Doing this will force the student to reconstruct their knowledge of the article. Since it is practically impossible to memorize the entire article, this process will force them to paraphrase what they recall.
It’s important to note that this activity will produce a draft summary only. A polished draft can then be produced with reference to the student’s notes created in previous stages of this process.
Step 5: Compare the Summary and the Article
With their draft complete, the student should check their summary against the original article one last time. The student should ask themselves the following questions during this process:
- Have I accurately represented the article?
- Have I excluded irrelevant information?
- Have I phrased the summary in my own words?
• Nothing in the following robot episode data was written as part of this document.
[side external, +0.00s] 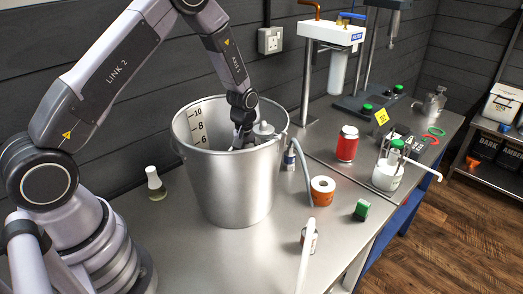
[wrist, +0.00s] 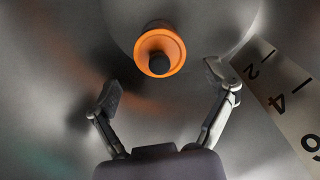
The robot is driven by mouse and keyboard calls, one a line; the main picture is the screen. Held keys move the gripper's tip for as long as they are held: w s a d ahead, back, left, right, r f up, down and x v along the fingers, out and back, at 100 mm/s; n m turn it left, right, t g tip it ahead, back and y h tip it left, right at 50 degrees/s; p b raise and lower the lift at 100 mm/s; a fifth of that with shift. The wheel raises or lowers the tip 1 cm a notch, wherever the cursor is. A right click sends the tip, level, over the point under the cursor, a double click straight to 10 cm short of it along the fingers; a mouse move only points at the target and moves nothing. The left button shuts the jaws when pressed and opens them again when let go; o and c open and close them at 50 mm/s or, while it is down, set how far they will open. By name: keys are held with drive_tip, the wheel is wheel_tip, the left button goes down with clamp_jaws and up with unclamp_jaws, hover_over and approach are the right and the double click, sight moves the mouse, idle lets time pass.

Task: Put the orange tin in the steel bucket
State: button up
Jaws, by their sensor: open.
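The steel bucket (side external: 238,180) stands upright on the steel bench; its grey inner wall (wrist: 60,60) fills the wrist view. In the wrist view an orange round thing with a dark round knob or centre (wrist: 160,50), seemingly the orange tin, is inside the bucket, beyond my fingertips. I cannot tell exactly how it rests. My gripper (wrist: 163,86) is open and empty, its fingers spread apart and clear of the orange thing. In the side view my gripper (side external: 241,138) reaches down inside the bucket rim, its fingertips hidden by the near wall.
A white-capped bottle (side external: 155,183) is left. The bucket has a number scale (wrist: 285,92) inside. The front bench is mostly clear.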

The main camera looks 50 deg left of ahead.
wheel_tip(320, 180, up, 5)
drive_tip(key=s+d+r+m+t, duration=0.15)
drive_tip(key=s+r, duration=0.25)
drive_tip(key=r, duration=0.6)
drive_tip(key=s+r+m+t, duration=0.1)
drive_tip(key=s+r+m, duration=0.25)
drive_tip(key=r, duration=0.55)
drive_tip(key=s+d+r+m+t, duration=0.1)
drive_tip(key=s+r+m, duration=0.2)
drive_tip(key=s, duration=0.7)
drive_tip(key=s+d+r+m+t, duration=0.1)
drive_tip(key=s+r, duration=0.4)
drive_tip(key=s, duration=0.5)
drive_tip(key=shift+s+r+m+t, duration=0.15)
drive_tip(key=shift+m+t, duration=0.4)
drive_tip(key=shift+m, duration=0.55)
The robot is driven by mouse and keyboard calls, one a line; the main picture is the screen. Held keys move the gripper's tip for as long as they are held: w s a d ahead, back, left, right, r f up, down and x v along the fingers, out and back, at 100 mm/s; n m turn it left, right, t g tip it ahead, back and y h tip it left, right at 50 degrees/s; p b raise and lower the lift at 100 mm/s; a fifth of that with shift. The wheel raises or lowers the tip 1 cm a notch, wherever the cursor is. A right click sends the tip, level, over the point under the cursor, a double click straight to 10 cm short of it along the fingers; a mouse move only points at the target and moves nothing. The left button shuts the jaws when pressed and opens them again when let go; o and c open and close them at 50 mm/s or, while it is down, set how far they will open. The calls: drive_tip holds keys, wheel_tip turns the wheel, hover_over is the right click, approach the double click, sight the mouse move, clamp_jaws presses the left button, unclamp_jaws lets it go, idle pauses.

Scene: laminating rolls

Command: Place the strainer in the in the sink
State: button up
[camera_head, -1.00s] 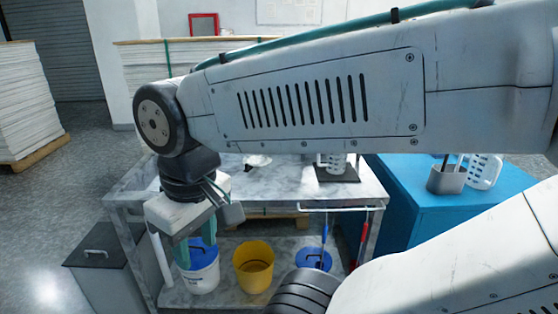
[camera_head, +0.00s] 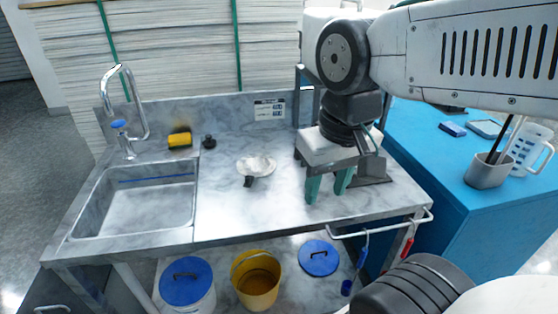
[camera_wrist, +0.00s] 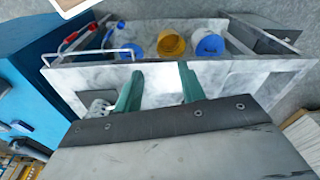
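The sink (camera_head: 140,205) is a rectangular basin set in the left of the grey marbled counter, and it looks empty. A round whitish thing with a short dark handle (camera_head: 257,164), which looks like the strainer, lies on the counter right of the sink. My gripper (camera_head: 328,188) is above the counter's right part, to the right of the strainer and apart from it. Its two green fingers point down, spread, with nothing between them. The fingers also show in the wrist view (camera_wrist: 160,90), where I cannot make out the strainer.
A tap (camera_head: 128,115) stands behind the sink. A yellow sponge (camera_head: 180,140) and a small black knob-like thing (camera_head: 209,142) lie near it. A blue cabinet (camera_head: 490,205) stands at right with a grey cup (camera_head: 487,172). A yellow bucket (camera_head: 256,285) is under the counter.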

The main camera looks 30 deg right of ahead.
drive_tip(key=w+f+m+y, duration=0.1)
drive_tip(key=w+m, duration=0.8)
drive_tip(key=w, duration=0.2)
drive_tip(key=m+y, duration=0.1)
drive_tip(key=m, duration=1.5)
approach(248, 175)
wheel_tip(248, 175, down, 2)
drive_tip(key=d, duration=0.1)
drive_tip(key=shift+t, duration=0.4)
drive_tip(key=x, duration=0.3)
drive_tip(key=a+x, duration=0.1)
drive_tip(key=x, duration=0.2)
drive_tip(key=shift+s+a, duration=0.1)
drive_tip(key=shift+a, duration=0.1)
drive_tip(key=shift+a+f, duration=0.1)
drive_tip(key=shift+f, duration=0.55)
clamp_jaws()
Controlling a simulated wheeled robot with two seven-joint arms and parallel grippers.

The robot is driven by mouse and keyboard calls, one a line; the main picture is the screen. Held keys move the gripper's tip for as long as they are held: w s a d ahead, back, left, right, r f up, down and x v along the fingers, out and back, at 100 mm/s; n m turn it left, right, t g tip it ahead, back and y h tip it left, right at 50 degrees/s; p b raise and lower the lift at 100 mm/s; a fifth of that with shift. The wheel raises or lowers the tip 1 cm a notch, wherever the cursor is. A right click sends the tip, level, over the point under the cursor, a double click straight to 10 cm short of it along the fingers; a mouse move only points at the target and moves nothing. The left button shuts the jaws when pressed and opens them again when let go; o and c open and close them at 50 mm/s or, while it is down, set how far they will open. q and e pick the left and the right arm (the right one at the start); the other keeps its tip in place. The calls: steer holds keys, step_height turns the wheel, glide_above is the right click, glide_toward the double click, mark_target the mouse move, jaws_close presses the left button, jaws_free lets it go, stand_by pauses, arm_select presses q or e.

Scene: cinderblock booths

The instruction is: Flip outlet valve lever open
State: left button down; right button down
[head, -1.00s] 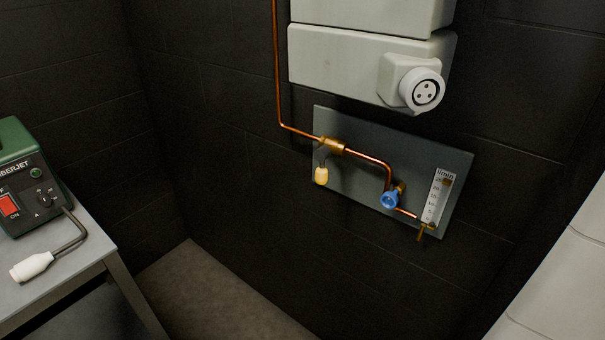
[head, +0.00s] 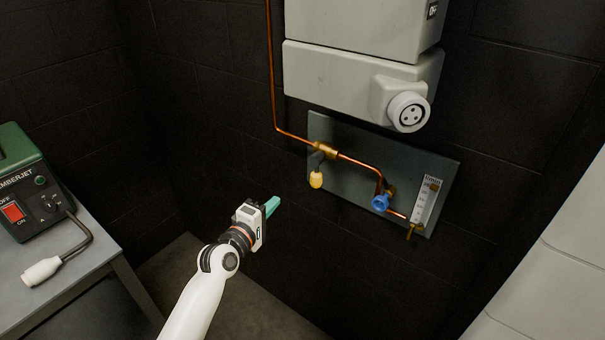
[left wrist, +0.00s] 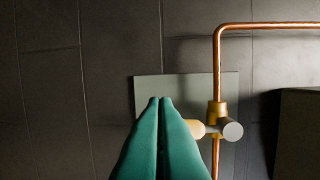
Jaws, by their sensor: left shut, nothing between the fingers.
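A brass valve (head: 325,151) sits in the copper pipe on a grey wall plate (head: 352,183). Its lever (head: 316,179) has a yellow handle and hangs down below the valve. In the left wrist view the yellow handle (left wrist: 197,129) shows partly beside my green fingers, with a grey round end (left wrist: 232,131) to its right and the brass valve body (left wrist: 217,112) behind. A blue knob (head: 380,202) sits farther along the pipe. My left gripper (head: 273,205) is shut and empty, left of and a little below the handle in the head view, apart from it. My right gripper is out of view.
A white box with a round socket (head: 408,112) is on the wall above the plate. A flow gauge (head: 426,202) stands at the plate's right end. A green machine (head: 27,187) and a white-handled cable (head: 41,271) are on a grey table (head: 85,275) at left.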

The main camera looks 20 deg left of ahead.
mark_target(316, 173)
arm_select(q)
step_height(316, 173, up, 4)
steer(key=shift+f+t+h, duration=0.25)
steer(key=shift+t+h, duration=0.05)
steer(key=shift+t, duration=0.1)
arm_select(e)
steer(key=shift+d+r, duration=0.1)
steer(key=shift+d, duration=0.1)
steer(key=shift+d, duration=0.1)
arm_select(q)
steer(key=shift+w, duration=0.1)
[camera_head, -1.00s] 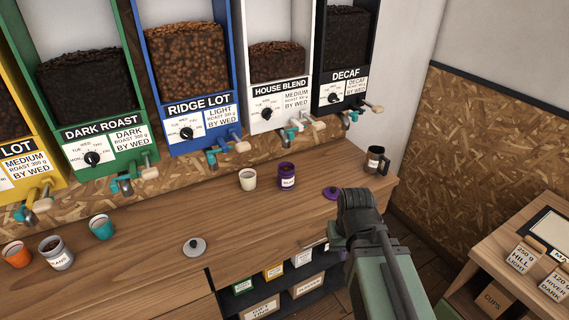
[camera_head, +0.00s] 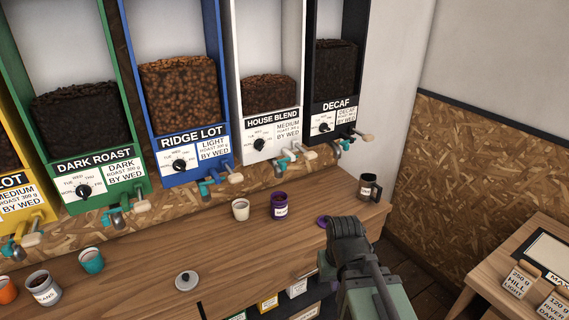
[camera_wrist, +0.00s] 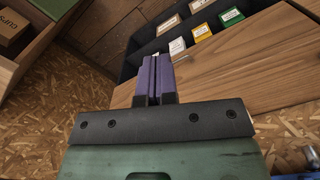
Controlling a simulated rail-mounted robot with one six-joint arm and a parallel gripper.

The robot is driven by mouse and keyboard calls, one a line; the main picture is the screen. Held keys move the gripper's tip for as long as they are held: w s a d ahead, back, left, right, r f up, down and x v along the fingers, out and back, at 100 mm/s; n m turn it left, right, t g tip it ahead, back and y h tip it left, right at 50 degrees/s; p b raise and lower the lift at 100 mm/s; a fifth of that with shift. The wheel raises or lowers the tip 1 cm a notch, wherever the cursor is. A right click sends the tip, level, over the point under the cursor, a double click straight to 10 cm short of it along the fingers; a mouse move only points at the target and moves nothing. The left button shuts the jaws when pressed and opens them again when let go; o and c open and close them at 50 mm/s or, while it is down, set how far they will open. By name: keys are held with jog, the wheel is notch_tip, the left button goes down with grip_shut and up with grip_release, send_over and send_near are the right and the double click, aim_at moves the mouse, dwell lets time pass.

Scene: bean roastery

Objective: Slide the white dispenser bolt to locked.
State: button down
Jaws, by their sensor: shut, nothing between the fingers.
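The white dispenser (camera_head: 271,119), labelled House Blend, hangs on the wall between the blue and black ones. Under its front is a small outlet with a teal part (camera_head: 281,164) and a cream-tipped handle (camera_head: 307,154). Which of these is the bolt, and its position, is too small to tell. My gripper (camera_wrist: 156,60) shows in the wrist view with its two purple fingers shut together and empty.
A side table (camera_head: 485,268) with bags stands right. Blue (camera_head: 193,162) and black (camera_head: 334,123) dispensers flank the white one.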

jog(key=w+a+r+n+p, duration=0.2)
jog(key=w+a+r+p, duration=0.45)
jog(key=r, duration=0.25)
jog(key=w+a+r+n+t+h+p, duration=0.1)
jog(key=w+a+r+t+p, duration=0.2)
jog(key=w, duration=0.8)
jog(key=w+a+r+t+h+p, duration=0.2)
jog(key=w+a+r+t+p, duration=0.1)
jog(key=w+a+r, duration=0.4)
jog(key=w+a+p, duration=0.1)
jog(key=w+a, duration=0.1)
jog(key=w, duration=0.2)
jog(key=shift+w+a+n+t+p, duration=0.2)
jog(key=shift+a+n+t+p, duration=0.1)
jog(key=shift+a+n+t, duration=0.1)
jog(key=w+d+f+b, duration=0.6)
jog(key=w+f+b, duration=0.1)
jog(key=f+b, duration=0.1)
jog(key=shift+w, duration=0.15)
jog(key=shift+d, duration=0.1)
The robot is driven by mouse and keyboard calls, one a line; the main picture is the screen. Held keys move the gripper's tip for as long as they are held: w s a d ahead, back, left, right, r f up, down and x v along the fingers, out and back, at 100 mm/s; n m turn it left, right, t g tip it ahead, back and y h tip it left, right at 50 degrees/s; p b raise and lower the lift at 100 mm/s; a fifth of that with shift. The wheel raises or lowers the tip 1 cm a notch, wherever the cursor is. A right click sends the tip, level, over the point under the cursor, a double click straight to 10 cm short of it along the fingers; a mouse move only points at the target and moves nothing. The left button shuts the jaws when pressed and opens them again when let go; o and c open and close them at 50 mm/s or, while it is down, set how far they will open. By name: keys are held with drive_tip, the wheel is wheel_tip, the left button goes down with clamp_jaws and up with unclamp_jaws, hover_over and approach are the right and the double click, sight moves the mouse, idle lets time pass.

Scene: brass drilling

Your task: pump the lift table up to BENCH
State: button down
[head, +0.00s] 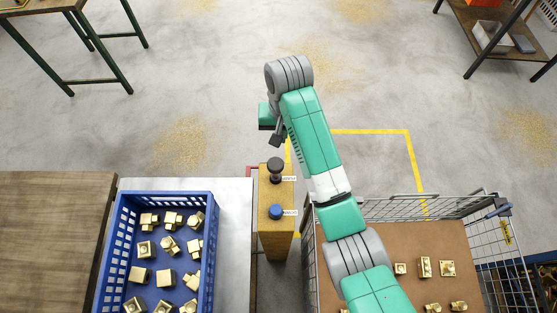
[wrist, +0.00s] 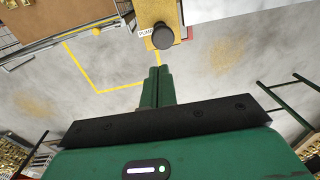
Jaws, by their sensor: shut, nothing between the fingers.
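A wooden control post (head: 277,238) carries a black knob labelled PUMP (head: 276,165) and a blue knob labelled DOWN (head: 276,212). The black knob also shows in the wrist view (wrist: 162,38), just beyond my fingertips. My gripper (wrist: 157,70) is shut and empty, its green fingers together and apart from the knob in that picture. In the head view my gripper (head: 276,139) is just above the black knob in the picture. The lift table's grey top (head: 233,220) lies left of the post and bears a blue crate (head: 210,265) of brass parts. A brown wooden bench (head: 50,240) stands left of it.
A wire cart (head: 490,240) with a brown board and several brass parts stands to the right of the post. Yellow floor lines (head: 408,160) mark a bay behind it. A green-legged table (head: 115,75) and a shelf (head: 490,35) stand farther back. The floor between is open.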

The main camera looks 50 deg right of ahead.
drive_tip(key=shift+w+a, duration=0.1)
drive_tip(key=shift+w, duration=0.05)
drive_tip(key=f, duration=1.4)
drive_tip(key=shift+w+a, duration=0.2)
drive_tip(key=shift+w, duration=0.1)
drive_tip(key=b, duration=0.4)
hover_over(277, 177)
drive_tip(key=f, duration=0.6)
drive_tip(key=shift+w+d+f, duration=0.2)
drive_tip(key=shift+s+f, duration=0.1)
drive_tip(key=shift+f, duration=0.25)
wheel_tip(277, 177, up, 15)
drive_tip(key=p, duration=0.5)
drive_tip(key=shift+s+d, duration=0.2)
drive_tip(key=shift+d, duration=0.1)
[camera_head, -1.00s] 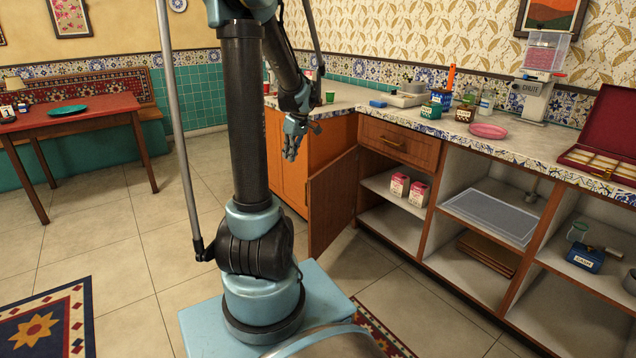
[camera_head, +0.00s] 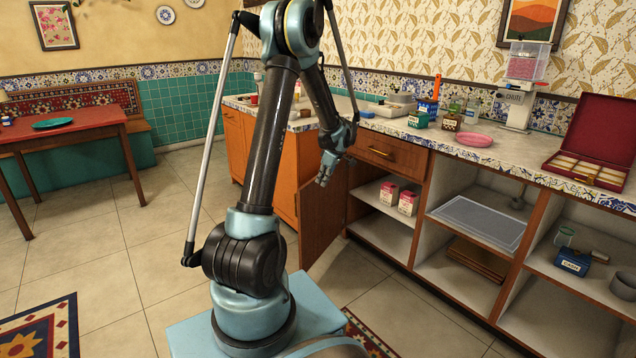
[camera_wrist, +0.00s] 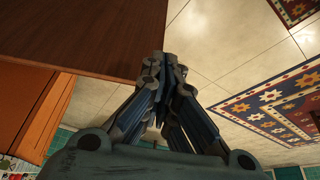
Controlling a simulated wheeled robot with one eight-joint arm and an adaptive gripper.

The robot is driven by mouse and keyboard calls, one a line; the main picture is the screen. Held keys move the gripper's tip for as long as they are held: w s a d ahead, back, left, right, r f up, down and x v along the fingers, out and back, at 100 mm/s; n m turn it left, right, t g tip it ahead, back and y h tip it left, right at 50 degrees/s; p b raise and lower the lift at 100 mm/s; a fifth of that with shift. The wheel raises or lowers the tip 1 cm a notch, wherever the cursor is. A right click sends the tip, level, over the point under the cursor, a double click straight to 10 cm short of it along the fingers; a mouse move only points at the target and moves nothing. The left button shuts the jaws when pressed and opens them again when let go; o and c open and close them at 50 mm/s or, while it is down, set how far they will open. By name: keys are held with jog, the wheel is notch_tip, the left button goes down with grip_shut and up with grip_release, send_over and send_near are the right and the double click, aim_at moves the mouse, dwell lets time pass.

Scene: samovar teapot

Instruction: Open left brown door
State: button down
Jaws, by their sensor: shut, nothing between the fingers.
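The brown door (camera_head: 323,222) stands swung open at the left end of the brown cabinet, beside its left compartment. My gripper (camera_head: 322,182) is in front of the door's upper part in the head view, with its fingers together and empty. In the wrist view my gripper (camera_wrist: 167,57) points past the edge of a brown panel (camera_wrist: 85,32), which looks like the door. I cannot tell whether the fingertips touch it. The door's handle is not visible.
A drawer (camera_head: 388,151) above the opening is shut. The open left compartment holds two red-and-white boxes (camera_head: 399,198). Orange cabinets (camera_head: 264,160) stand to the left. Tiled floor (camera_head: 120,240) is clear between the red table (camera_head: 60,137) and my base.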

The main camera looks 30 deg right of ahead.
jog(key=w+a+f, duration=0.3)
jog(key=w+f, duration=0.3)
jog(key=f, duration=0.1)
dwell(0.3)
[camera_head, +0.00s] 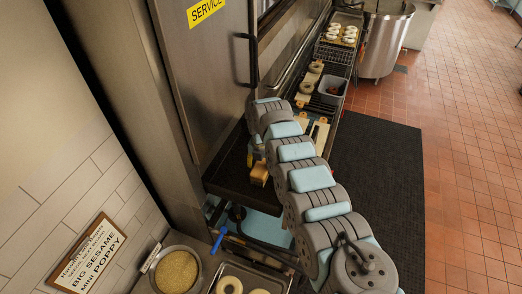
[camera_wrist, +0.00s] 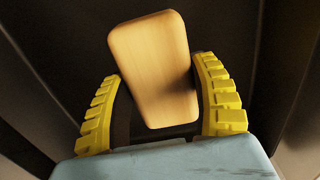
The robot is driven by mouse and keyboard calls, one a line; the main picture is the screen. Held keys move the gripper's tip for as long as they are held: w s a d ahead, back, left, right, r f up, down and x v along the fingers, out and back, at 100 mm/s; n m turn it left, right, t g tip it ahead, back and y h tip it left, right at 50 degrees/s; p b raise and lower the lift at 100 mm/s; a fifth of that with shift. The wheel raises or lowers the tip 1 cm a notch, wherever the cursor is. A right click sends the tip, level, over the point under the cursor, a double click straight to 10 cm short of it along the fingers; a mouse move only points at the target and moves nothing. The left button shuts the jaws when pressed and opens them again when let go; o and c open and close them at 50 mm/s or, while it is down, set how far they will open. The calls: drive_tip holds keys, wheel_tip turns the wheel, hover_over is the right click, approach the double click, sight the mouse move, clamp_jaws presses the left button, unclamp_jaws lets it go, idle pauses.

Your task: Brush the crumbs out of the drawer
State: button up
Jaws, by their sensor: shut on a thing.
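My gripper (camera_wrist: 161,72) is shut on a wooden brush (camera_wrist: 150,50), seen as a pale, rounded block between two yellow-ribbed fingers. Its bristles are not visible in the wrist view. In the head view, the tan brush (camera_head: 260,172) shows beside my arm, over a dark, flat, tray-like surface (camera_head: 228,176) that looks like the drawer, below the metal door. My gripper is mostly hidden by my arm there. I cannot tell whether the brush touches the surface. No crumbs can be made out.
A metal door (camera_head: 205,70) with a handle stands at left. A seed bowl (camera_head: 177,271) and a bagel tray (camera_head: 250,278) are at the bottom. Bagel boards (camera_head: 314,78) and a grey tub (camera_head: 332,86) line the counter behind. A dark mat (camera_head: 385,170) lies at right.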

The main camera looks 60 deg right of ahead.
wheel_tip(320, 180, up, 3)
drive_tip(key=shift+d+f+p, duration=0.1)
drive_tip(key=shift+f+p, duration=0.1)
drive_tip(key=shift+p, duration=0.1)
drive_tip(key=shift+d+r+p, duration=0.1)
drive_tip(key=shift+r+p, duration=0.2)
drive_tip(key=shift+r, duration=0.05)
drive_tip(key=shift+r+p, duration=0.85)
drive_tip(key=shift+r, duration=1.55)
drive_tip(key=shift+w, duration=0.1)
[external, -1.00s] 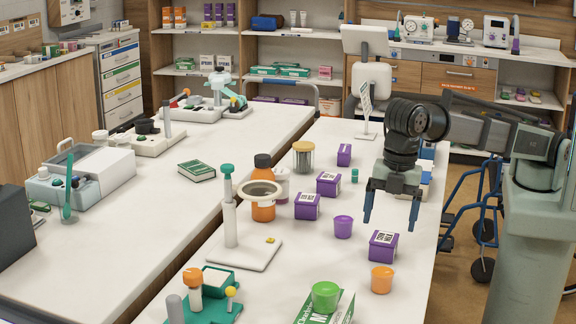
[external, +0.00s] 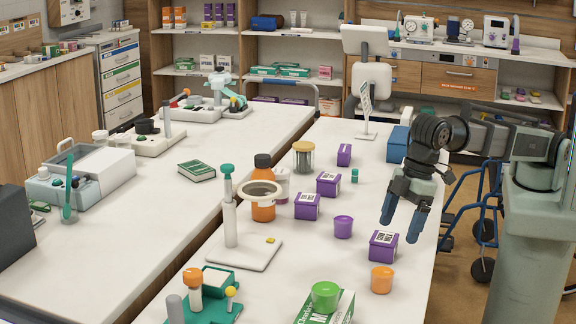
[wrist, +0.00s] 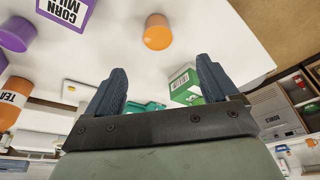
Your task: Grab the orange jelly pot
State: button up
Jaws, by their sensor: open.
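The orange jelly pot (external: 382,279) stands upright near the right edge of the white table, in front of a purple box (external: 384,246). In the wrist view the orange pot (wrist: 157,32) shows at the top middle, beyond the fingertips and between them. My gripper (external: 401,230) is open and empty, tilted, above the table's right edge and behind the pot. In the wrist view its two blue fingers (wrist: 162,78) are spread apart with nothing between them.
A green pot (external: 325,296) sits on a green-and-white carton (external: 340,310) at the front. A purple pot (external: 343,226) and several purple boxes stand to the left. An orange bottle (external: 263,205) stands by a white ring stand (external: 245,250). A blue walker is beyond the table's right edge.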

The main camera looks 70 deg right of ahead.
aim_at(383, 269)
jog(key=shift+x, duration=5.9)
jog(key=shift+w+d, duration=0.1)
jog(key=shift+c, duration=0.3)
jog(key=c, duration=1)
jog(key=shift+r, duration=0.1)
- Did I avoid expressing my personal opinions?
Practice Activity
Working with a partner, students engage in a share-and-compare discussion of their respective summaries. They can use the above questions as a basis to critique each other’s work, with the feedback serving to inform the final drafts of their summaries.
In Summary
With time and practice, students can summarize articles they’ve read quickly and effectively. By identifying meaning, keeping conciseness, accuracy, and objectivity as their watchwords, and remaining neutral, students will consistently be able to produce well-written summaries with skill and ease.